ソナー(SONAR)は、第一次世界大戦中にイギリスで開発されASDIC(アスディック)と呼ばれていた。 そしてその当時、飛行船や複葉機に関わる海軍士官たちによって無線浮標と組み合わせたソーナー探知システムのアイデアが存在したが、実用化には至らなかった。大戦中、ドイツ海軍のUボートは数千隻の船艇に被害を与え、新兵器の中でもっとも脅威の高いものと位置づけられていた。ソナーはレーダーとともに艦艇に装備され、水上航走中の潜水艦はレーダーで探知し、潜航時はソナーにより探知した。ソナーは第二次世界大戦での技術的進歩に伴い、飛躍的に性能の向上が図られた。
現代の海軍の対潜作戦は、第二次世界大戦中の海上護衛作戦から発展してきた。米ソ冷戦時代が到来し、空母機動部隊が進出する前方海面を広域哨戒する必要が生まれたとき、ソノブイの実用化がなされた。広域哨戒を担当する兵力は、陸上哨戒機P-3Cオライオン、艦載哨戒機S-3バイキングが存在する。ソノブイはこれらのユニットから投射可能なコンパクトで、ポータブルで、強力なソナー・システムとして発展している。
初期型ではソナー員の耳により解析する原始的な手段が用いられていたが、潜水艦の静粛化によって、自動解析技術を導入した。従来の潜水艦はエンジン騒音が激しく容易に探知されていたが、現在ではほとんど放射雑音が存在しないため、潜水艦の艦体そのものが生じる極低周波を探知可能なローファーブイ(Low Frequency SONAR Buoy)が採用されている。ソノブイによる解析は聴覚による音紋解析のみならずローファーグラムの画像を識別することでさらに確実性を高めている。

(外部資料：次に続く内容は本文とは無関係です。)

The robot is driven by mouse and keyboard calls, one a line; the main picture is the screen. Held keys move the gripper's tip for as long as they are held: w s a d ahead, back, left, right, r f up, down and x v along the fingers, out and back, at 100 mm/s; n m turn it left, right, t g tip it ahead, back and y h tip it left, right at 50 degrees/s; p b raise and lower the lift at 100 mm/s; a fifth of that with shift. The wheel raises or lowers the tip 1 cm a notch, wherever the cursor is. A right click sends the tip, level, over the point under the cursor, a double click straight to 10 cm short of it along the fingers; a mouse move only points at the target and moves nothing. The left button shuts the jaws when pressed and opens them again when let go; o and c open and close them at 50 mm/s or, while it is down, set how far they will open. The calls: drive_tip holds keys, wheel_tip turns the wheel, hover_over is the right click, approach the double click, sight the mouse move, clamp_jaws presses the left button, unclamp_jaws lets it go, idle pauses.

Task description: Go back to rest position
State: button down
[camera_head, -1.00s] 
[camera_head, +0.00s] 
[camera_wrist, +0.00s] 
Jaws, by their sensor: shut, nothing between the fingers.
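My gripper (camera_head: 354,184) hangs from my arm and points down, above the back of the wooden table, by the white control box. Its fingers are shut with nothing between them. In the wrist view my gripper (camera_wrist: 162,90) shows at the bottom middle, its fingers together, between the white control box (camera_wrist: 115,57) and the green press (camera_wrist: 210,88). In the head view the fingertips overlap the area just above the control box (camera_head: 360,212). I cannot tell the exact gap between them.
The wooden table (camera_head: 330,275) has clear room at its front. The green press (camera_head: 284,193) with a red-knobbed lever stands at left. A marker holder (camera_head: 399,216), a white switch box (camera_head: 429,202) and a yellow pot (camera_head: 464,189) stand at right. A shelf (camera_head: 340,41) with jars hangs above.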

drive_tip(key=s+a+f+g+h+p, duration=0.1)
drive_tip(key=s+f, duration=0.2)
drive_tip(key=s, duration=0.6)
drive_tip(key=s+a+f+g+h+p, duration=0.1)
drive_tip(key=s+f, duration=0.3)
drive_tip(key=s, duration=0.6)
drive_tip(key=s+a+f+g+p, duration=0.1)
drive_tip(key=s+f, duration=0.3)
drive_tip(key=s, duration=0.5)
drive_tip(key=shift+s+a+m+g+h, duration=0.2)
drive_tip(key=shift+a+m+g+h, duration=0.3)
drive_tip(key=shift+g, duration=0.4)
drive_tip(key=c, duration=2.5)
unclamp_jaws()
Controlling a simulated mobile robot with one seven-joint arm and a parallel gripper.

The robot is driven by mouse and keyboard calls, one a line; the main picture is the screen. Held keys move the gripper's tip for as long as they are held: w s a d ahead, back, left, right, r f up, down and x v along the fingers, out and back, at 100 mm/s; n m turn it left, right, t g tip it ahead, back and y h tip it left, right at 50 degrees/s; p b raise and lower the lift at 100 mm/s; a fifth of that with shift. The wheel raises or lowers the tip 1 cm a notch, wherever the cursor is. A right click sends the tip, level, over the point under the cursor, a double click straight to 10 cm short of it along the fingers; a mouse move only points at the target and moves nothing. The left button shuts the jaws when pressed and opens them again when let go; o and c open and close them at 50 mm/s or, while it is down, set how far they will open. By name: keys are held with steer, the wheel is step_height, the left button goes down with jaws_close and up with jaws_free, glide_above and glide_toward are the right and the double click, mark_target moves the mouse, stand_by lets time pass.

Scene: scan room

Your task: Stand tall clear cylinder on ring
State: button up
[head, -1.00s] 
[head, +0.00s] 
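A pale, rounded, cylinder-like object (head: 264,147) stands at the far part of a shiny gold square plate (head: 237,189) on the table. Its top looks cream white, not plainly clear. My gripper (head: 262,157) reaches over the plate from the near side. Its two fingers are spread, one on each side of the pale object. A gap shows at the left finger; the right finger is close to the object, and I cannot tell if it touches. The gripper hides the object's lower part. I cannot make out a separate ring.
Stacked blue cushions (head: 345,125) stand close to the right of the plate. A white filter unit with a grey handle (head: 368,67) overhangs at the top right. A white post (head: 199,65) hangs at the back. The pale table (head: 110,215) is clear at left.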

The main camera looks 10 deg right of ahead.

ローファーブイには方位指示機能もあり、この機能を使用した場合はダイファーブイと呼ばれる。ダイファー機能を使用中は、ソノブイ信号の解析能力が低下する欠点がある。また、探信音を発するソノブイをアクティブブイまたはダイキャスブイと呼ぶ。ダイキャスとはディレクティブ・コマンド・アクティブ・ブイの略である。
ソノブイでの探知距離は、ローファーブイの第一収束帯(1CZ)探知時で約30nmであり、まれに第二収束帯(2CZ)探知で約60nmの超遠距離探知が期待される。しかし海中の雑音レベルが増大する現代の世情では、パッシブ戦術の限界は狭まりつつある。またCZ探知が可能である海域は水深が優に2,000mを越え、かつ商船の活動が少ないエリアに限られている。直接伝搬域に対する探知は、商船で5~10nm、新鋭駆逐艦または旧式潜水艦で1~2nm程度といわれている。